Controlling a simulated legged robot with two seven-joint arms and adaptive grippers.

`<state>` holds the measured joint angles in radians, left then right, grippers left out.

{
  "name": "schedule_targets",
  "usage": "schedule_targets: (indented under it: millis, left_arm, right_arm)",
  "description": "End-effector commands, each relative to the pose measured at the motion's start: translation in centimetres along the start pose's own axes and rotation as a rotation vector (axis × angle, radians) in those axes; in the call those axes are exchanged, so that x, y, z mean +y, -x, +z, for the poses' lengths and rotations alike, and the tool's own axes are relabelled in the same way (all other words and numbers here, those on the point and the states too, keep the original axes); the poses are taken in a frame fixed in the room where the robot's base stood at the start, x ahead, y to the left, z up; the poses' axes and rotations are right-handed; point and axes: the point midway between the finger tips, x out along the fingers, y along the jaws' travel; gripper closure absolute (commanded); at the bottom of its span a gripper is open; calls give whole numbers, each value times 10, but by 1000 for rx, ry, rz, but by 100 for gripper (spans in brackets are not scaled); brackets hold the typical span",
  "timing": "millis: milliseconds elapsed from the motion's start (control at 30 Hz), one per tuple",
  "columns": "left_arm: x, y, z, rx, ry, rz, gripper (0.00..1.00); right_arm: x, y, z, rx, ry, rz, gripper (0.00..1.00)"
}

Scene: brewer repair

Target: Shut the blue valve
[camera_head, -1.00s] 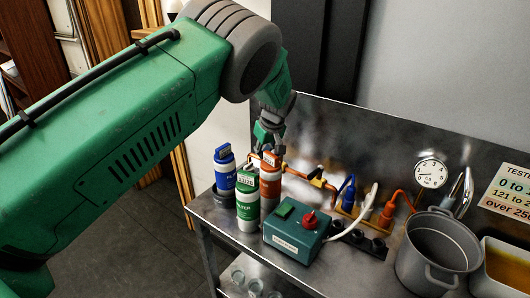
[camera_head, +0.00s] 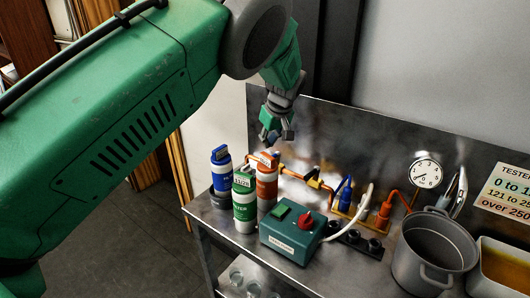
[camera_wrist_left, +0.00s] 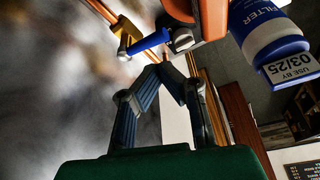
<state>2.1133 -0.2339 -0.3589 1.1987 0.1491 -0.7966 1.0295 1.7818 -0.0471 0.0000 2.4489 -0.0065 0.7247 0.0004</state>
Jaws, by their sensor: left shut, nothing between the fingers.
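In the left wrist view a blue valve lever (camera_wrist_left: 149,42) sits at a yellow valve body (camera_wrist_left: 128,30) on an orange pipe, close to the orange filter bottle (camera_wrist_left: 197,18). My left gripper (camera_head: 279,137) hangs above and behind the bottles, pointing down. Its fingertips (camera_wrist_left: 166,70) are together and empty, just below the lever in the wrist view; contact is not clear. My right gripper is not in view.
Blue (camera_head: 221,168) and green (camera_head: 244,205) filter bottles stand close by the orange one. A teal box (camera_head: 292,238) with a red knob stands in front. A grey pot (camera_head: 431,250), gauge (camera_head: 426,173) and plugs are to the right. The steel back panel rises behind.

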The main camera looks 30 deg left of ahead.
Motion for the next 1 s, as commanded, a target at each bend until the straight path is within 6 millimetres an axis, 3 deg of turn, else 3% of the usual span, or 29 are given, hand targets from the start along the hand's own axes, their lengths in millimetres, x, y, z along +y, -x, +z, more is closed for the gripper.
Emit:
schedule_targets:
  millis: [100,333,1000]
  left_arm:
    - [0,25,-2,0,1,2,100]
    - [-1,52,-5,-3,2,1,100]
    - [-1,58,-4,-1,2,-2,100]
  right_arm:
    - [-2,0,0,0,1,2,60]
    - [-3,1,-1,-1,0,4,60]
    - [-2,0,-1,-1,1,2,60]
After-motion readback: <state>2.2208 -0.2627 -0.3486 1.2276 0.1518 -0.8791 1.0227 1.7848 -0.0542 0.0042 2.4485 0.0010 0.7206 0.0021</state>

## Objective
Copy the material above in full and exactly, skipping pictures.

## Problem solution
Controlling a simulated legged robot with two seven-joint arms and adaptive grippers.

`<state>` holds the measured joint angles in radians, left then right, grippers left out.

{
  "name": "schedule_targets",
  "usage": "schedule_targets: (indented under it: millis, left_arm, right_arm)",
  "description": "End-effector commands, each relative to the pose measured at the motion's start: translation in centimetres along the start pose's own axes and rotation as a rotation vector (axis × angle, radians) in those axes; in the call those axes are exchanged, so that x, y, z mean +y, -x, +z, for the poses' lengths and rotations alike, and the tool's own axes are relabelled in the same way (all other words and numbers here, those on the point and the states too, keep the original axes); the poses are taken in a frame fixed in the room where the robot's base stood at the start, x ahead, y to the left, z up; the poses' axes and rotations are right-handed; point and axes: the point midway between the finger tips, x out along the fingers, y along the jaws' travel; gripper closure absolute (commanded); at the bottom of its span a gripper is open; calls give whole numbers, each value times 10, but by 1000 for rx, ry, rz, but by 100 for gripper (spans in brackets are not scaled); brackets hold the typical span",
  "timing": "millis: milliseconds elapsed from the motion's start (control at 30 Hz), one per tuple",
  "columns": "left_arm: x, y, z, rx, ry, rz, gripper (0.00..1.00); right_arm: x, y, z, rx, ry, rz, gripper (0.00..1.00)"
}

Scene: brewer repair

Target: Shut the blue valve
[camera_head, -1.00s] 
[camera_head, +0.00s] 
[camera_wrist_left, +0.00s] 
<state>2.1133 -0.2339 -0.3589 1.1987 0.1491 -0.7966 1.0295 1.7818 -0.0471 0.0000 2.4489 -0.0065 0.7247 0.0004</state>
Jaws, by their sensor: left shut, nothing between the fingers.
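In the left wrist view a blue valve lever (camera_wrist_left: 149,42) sits at a yellow valve body (camera_wrist_left: 128,30) on an orange pipe, close to the orange filter bottle (camera_wrist_left: 197,18). My left gripper (camera_head: 279,137) hangs above and behind the bottles, pointing down. Its fingertips (camera_wrist_left: 166,70) are together and empty, just below the lever in the wrist view; contact is not clear. My right gripper is not in view.
Blue (camera_head: 221,168) and green (camera_head: 244,205) filter bottles stand close by the orange one. A teal box (camera_head: 292,238) with a red knob stands in front. A grey pot (camera_head: 431,250), gauge (camera_head: 426,173) and plugs are to the right. The steel back panel rises behind.

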The main camera looks 30 deg left of ahead.
Motion for the next 1 s, as commanded, a target at each bend until the straight path is within 6 millimetres an axis, 3 deg of turn, else 3% of the usual span, or 29 are given, hand targets from the start along the hand's own axes, their lengths in millimetres, x, y, z along +y, -x, +z, more is closed for the gripper.
Emit:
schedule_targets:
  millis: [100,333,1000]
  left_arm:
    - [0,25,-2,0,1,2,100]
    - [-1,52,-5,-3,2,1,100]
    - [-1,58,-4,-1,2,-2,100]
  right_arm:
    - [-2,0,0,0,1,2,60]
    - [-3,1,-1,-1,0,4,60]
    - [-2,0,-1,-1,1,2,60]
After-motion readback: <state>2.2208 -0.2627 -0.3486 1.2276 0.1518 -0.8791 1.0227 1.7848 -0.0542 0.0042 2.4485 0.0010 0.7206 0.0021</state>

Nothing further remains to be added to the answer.